-- Begin Source excerpt --

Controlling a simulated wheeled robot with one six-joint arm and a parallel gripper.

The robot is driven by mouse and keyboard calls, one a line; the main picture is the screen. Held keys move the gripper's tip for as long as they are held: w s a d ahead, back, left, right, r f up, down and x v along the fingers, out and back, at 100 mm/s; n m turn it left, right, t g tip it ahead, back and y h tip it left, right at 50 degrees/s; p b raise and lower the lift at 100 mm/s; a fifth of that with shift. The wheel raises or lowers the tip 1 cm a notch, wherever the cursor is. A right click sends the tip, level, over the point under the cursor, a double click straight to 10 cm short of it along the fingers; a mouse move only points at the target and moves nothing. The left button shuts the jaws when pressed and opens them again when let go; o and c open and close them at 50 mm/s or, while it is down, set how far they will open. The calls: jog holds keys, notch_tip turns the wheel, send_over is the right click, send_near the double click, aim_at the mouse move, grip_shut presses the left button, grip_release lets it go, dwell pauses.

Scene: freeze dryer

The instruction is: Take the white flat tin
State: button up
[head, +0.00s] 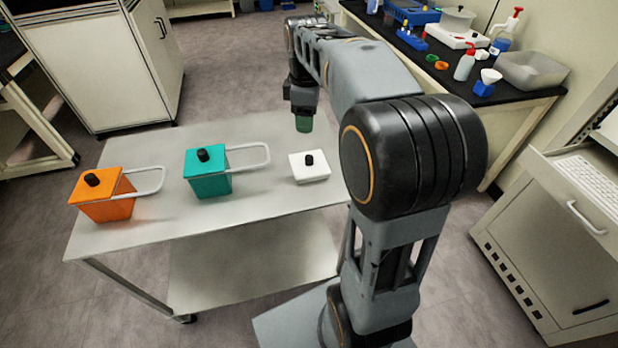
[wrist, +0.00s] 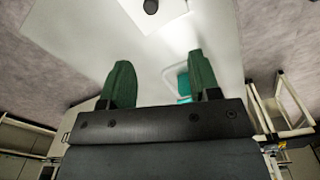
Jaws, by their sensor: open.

-- End Source excerpt --

• [Written problem]
Output a faithful copy of the data, with each picture left out.

• [Response]
Controlling a simulated wheeled robot with one six-joint arm and a parallel gripper.

The robot is driven by mouse and keyboard calls, one a line; the main picture is the screen. Held keys move the gripper's tip for as long as they are held: w s a d ahead, back, left, right, r f up, down and x v along the fingers, out and back, at 100 mm/s; n m turn it left, right, t g tip it ahead, back and y h tip it left, right at 50 degrees/s; p b raise and lower the lift at 100 mm/s; a fifth of that with shift. The wheel raises or lowers the tip 1 cm a notch, wherever the cursor is. A right click sends the tip, level, over the point under the cursor, a double click straight to 10 cm short of it along the fingers; a mouse move only points at the target and moves nothing. The left button shuts the jaws when pressed and opens them again when let go; o and c open and close them at 50 mm/s or, while it is down, set how far they will open. The calls: jog holds keys, notch_tip turns the wheel, send_over is the right click, send_near the double click, aim_at the mouse move, grip_shut presses the left button, grip_release lets it go, dwell pauses.

Scene: freeze dryer

The instruction is: Take the white flat tin
State: button up
[head, +0.00s] 
[wrist, +0.00s] 
Jaws, by their sensor: open.

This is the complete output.